Fairy-tale adaptations are ubiquitous in modern popular culture, but readers and scholars alike may take for granted the many voices and traditions folded into today's tales. In Fairy Tales Transformed?: Twenty-First-Century Adaptations and the Politics of Wonder, accomplished fairy-tale scholar Cristina Bacchilega traces what she terms a ""fairy-tale web"" of multivocal influences in modern adaptations, asking how tales have been changed by and for the early twenty-first century. Dealing mainly with literary and cinematic adaptations for adults and young adults, Bacchilega investigates the linked and yet divergent social projects these fairy tales imagine, their participation and competition in multiple genre and media systems, and their relation to a politics of wonder that contests a naturalised hierarchy of Euro-American literary fairy tale over folktale and other wonder genres.
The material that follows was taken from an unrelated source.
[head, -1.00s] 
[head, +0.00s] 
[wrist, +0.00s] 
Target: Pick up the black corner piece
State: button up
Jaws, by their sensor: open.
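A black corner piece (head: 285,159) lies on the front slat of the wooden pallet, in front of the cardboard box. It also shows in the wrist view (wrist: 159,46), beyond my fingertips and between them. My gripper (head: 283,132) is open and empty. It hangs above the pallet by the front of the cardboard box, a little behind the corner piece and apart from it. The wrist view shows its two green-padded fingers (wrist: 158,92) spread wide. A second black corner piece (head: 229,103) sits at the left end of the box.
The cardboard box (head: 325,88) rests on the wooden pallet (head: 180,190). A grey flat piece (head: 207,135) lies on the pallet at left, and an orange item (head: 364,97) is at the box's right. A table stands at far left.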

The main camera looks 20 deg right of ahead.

Bacchilega begins by assessing changes in contemporary understandings and adaptations of the Euro-American fairy tale since the 1970s, and introduces the fairy-tale web as a network of reading and writing practices with a long history shaped by forces of gender politics, capitalism, and colonialism. In the chapters that follow, Bacchilega considers a range of texts, from high profile films like Disney's Enchanted, Guillermo del Toro's Pan's Labyrinth, and Catherine Breillat's Bluebeard to literary adaptations like Nalo Hopkinson's Skin Folk, Emma Donoghue's Kissing the Witch, and Bill Willingham's popular comics series, Fables. She looks at the fairy-tale web from a number of approaches, including adaptation as ""activist response"" in Chapter 1, as remediation within convergence culture in Chapter 2, and a space of genre mixing in Chapter 3. Chapter 4 connects adaptation with issues of translation and stereotyping to discuss mainstream North American adaptations of The Arabian Nights as ""media text"" in post-9/11 globalised culture.

Bacchilega's epilogue invites scholars to intensify their attention to multimedia fairy-tale traditions and the relationship of folk and fairy tales with other cultures' wonder genres. Scholars of fairy-tale studies will enjoy Bacchilega's significant new study of contemporary adaptations.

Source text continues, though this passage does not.